I have to reach back and remember what it was that brought us here in the first place. Then I have to navigate my heart to see if I can relocate some of the emotion that may have been tied to that initial spark that caused a roaring fire for being an Army Officer for my husband. I can remember my husband’s face. I am weeping while I write this because I am slowly starting to forget the finer details of his face. I remember his eyes though. They are very big and very blue. Those eyes are often the first thing that people notice about him. I remember his smile too. I worry because it has only been 5 months since we have been separated. Either I am just getting old (shush your snickering!) or this must be common. I mostly remember right now, as I write this, that there was a certain tone in his voice when he talked about joining the military. A tone of confidence, surety, command and excitement. A tone I had not heard in his voice before when he talked about his other work.
My husband is a man of Faith. He does not think that the answers to life and finding the key to who he is will be found within himself or within an institution. It is not that kind of an excitement or tone I remember hearing that day. The inflection in his voice was not one of a man with an identity crisis. He wants to serve. He wants to lead. He wants to provide a living for his family, while he provides leadership in a position and within an organization that helps people live — that helps people live freely.
I have a lot of influence on my husband’s choices. He would never make a decision this big without considering my voice, and how it affects me now and in the long run. Of course that will not be the only deciding factor, nor should it be. It is still influencing, and that is a scary position to be in. Do I tell him to go for it? Do I tell him to lose all of his cautious overtones, jump hard and fast, and we will land somewhere at the bottom together? Do I tell him to play it safe, quit now while the quitting is good and let’s start fresh?
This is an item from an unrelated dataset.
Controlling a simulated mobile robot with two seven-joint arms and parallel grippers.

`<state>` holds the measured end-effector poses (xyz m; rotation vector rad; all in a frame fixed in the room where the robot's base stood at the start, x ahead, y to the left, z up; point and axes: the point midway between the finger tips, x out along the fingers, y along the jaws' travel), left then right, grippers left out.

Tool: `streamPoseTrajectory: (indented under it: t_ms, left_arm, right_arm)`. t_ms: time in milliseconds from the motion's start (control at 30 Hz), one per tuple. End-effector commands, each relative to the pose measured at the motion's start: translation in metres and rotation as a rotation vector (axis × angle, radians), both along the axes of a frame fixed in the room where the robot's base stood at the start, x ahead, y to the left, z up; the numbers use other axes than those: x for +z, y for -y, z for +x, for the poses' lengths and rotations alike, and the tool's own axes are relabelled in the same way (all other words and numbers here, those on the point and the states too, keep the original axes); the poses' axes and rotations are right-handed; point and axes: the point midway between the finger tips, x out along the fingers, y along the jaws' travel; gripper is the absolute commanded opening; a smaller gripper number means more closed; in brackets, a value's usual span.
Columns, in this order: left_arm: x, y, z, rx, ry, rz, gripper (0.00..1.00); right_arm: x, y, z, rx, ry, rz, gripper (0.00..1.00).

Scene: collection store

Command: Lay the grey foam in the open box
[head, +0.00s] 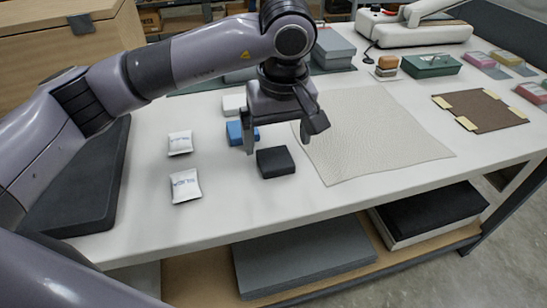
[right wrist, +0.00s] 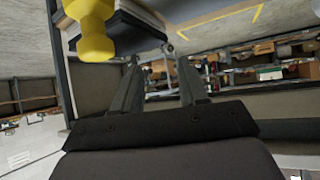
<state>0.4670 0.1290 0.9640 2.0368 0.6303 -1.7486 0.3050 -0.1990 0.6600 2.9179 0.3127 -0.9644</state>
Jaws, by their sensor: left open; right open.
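A small dark grey block (head: 275,162), which may be the grey foam, lies flat on the white table. Beside it are a blue block (head: 235,131) and a white block (head: 234,104). My left gripper (head: 283,138) is open and empty, pointing down above the table just behind the dark block. It partly hides the blue block. A green box (head: 432,65) stands at the back right; I cannot tell whether it is the open box. My right gripper (right wrist: 157,62) is open and empty in the right wrist view, away from these blocks.
Two white sachets (head: 185,185) lie left of the blocks. A pale cloth (head: 375,135) covers the table's middle, with a brown board (head: 480,109) to its right. Grey boxes (head: 334,48) stand behind. A yellow object (right wrist: 93,30) is close in the right wrist view.

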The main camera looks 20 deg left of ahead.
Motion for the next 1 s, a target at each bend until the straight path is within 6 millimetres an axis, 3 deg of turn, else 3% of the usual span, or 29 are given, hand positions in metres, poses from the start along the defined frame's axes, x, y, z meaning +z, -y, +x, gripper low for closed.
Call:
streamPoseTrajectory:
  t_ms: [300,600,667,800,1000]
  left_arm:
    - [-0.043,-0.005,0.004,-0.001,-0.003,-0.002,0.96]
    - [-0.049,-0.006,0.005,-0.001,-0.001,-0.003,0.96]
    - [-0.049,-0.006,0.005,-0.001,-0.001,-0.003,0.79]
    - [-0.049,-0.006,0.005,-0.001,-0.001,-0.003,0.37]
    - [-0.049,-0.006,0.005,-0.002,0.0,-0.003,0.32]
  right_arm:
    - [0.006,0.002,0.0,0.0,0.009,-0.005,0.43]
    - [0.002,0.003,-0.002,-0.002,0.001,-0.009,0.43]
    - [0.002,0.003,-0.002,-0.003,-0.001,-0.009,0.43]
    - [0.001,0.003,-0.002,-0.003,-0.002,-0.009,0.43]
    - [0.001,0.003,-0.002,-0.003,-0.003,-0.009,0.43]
I have to pick my words carefully. I can be persuasive when I need to be. Sarcasm and rhetoric are two of my favorite past times.
You know my answer, don’t you?
I can’t use the lure of starting fresh and taking it easy for a while to convince him to stay home. He has to do what he has to do to make this right with himself and to accomplish what he set out to accomplish. We have barriers, we have time issues and we really don’t want to live apart any longer than we have to. I will not manipulate the situation with the lure of home and some promise that he can put it all behind him once he is here. I know he can’t. I would rather my husband try with all of his heart, mind and body and land on the hard end of this risk than for him to sit and ever allow for one moment of doubt to eat at him when he is old and the days are long and quiet. I would rather deal with a broken bone than a broken spirit.
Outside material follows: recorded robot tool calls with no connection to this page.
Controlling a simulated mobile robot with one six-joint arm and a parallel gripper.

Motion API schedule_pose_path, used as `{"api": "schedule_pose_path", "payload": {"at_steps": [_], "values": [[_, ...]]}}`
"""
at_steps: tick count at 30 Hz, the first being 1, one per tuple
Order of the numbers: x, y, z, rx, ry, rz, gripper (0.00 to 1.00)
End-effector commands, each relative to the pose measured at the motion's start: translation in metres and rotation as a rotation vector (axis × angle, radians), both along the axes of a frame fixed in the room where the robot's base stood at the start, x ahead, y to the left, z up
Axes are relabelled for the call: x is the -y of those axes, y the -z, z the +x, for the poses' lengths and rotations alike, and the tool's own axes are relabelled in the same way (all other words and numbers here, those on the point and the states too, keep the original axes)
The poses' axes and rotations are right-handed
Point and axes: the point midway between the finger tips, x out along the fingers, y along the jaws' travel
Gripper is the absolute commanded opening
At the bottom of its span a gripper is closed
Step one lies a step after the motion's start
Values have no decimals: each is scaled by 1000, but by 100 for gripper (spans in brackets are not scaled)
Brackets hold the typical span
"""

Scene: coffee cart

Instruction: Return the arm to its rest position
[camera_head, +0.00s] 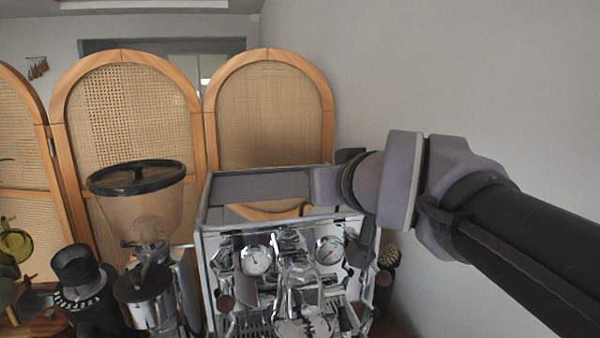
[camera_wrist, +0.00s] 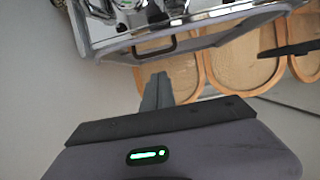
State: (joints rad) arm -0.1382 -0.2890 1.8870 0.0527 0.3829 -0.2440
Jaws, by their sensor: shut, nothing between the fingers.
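My arm (camera_head: 430,190) reaches in from the right edge in the head view, and its wrist end is at the upper right of the chrome espresso machine (camera_head: 290,270). I cannot make out the fingertips in the head view. In the wrist view my gripper (camera_wrist: 158,85) shows as narrow grey fingers close together, shut and empty, beyond a dark body with a green light. The machine also shows, upside down, at the top of the wrist view (camera_wrist: 190,28); the fingers look apart from it.
A grinder with a clear hopper (camera_head: 140,205) and a smaller dark grinder (camera_head: 80,280) stand left of the machine. A rattan folding screen (camera_head: 270,110) stands behind. The grey wall (camera_head: 460,80) is behind my arm. Upper right looks clear of objects.

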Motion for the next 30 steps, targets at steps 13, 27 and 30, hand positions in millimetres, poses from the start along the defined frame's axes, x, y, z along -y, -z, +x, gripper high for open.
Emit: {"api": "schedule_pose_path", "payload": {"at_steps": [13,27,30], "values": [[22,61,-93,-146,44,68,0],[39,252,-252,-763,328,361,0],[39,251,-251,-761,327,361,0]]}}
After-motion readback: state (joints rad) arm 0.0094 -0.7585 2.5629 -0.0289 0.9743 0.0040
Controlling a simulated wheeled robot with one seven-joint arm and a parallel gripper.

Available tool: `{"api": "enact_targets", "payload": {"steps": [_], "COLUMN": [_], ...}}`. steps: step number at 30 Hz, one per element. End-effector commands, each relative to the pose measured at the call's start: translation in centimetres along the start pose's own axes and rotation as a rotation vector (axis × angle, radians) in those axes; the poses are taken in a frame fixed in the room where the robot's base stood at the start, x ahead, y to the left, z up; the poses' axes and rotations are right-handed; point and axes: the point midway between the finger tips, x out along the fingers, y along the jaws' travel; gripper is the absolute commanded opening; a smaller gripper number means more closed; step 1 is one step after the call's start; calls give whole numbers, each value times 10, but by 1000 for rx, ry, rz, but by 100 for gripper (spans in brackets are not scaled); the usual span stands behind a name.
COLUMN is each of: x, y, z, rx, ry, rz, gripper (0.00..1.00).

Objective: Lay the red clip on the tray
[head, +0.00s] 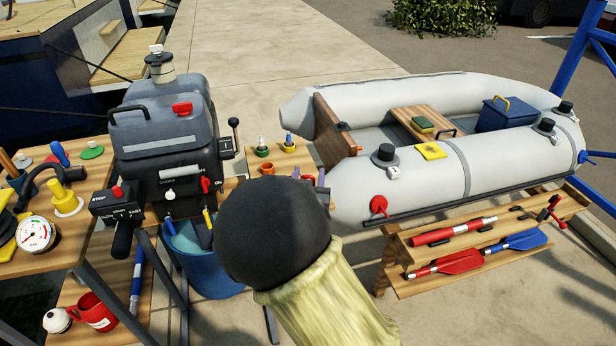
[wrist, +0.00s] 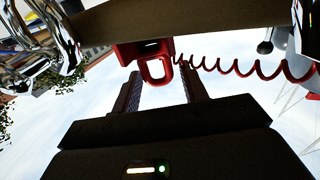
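In the wrist view, the red clip (wrist: 155,70) has a blocky body with a loop hanging from it, and a red coiled cord runs from it to the right. My gripper (wrist: 160,78) has its two dark fingers apart, one on each side of the loop. Sky shows between the loop and the fingers, and I see no firm grip on it.
The dark outboard engine (head: 165,140) stands left of my arm, with a blue bucket (head: 215,278) below. A grey inflatable boat (head: 350,190) lies right, above a wooden rack (head: 395,250) with paddles. A cluttered wooden bench (head: 65,245) is at left. A brown bar (wrist: 200,22) crosses the wrist view's top.

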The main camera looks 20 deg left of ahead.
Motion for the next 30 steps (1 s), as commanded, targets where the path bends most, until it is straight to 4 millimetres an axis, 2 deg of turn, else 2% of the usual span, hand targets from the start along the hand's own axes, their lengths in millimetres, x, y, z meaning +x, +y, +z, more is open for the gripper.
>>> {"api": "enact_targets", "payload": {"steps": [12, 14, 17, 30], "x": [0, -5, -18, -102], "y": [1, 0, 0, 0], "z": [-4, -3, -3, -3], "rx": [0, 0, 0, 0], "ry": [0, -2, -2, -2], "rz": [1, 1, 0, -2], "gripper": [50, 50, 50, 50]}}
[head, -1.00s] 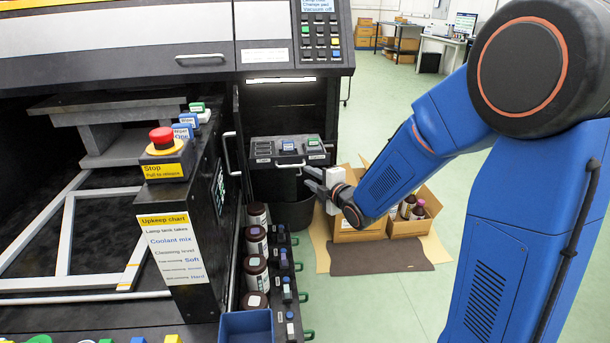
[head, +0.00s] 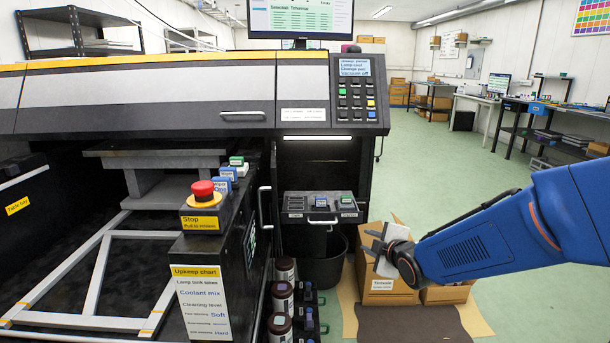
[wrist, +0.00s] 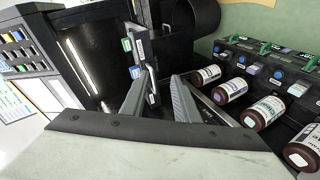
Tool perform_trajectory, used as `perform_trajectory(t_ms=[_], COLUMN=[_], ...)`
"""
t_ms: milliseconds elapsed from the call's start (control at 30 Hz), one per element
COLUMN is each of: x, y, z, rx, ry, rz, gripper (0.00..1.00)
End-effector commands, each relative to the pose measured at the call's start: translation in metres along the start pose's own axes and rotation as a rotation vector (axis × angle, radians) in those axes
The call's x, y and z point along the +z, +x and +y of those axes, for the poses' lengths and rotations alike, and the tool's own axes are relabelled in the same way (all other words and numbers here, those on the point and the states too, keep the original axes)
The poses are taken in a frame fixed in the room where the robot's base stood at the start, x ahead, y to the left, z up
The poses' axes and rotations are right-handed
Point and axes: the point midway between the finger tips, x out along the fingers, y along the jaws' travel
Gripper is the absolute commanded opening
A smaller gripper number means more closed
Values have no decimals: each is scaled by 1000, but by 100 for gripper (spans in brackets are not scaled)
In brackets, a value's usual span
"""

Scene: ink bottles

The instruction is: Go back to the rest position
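My gripper (head: 378,250) is at the end of my blue arm, in the right half of the head view, in front of the cardboard boxes and right of the printer. In the wrist view my gripper (wrist: 160,92) shows two grey fingers spread apart with nothing between them. Beyond the fingers is the printer's small drawer panel (wrist: 139,60) with coloured labels. Brown ink bottles (wrist: 230,91) stand in a row to the right in the wrist view, apart from the fingers. The ink bottles also show at the bottom of the head view (head: 281,291).
The large printer (head: 150,100) fills the left side, with a red stop button (head: 203,190) and a keypad (head: 356,95). A black bin (head: 322,262) stands under the drawer. Green floor (head: 440,165) is open behind my arm.

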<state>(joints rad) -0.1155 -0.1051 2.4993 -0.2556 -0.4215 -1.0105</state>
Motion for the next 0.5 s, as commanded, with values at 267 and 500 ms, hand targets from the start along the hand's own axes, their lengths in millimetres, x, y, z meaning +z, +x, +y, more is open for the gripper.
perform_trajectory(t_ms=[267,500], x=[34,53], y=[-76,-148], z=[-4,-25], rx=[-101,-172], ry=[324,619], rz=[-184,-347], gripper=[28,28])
This is beautiful yet painful to read. At some point we all are faced with this and how we handle it is who we are. We all make the choices that work best for our families and our men.
I read your words with tears because Hubby and I had to make this decision a few different times in a few different areas of our lives. To be honest, somedays I regret what we have done but then the bigger picture comes back. That is when I know no matter how hard it is it was the right thing for us.
Hang on for the ride to come and enjoy everything durning the quiet times. I will be here to make you laugh when you need it or an arm around you to help you trudge towards that ever moving finish line. God speed in whatever you do.
All of us who are wives and read this wish we could give you an easy fix, a simple answer and encouraging assurance that this trial will be short-lived.
No can do.
I do trust that God never gives us anything that we are unable to handle. You and Mr. H are wrestling with some Very Big Issues and decisions for your future…I will pray that you will grow closer together through all of this.
Hang in there.
Claire, two bible verses came to my mind while I read this post - Jer 29:11 [God has a plan] and PHIL 4:6 [have no anxiety...make your requests known to God]. I will pray for you and Mr. H, asking God to guide you both. (MySpecialSoldier called me this morning and asked that I “pray extra hard” for him. I’m so thankful God never tires of hearing our pleas.)
Right - so I’m not married and that’s a topic for a whole another post! ;-) That doesn’t stop me from recognizing loving care when I read it and I must say, Claire - the last two sentences of this post are beautiful to read. They speak to a true, and precious, partnership.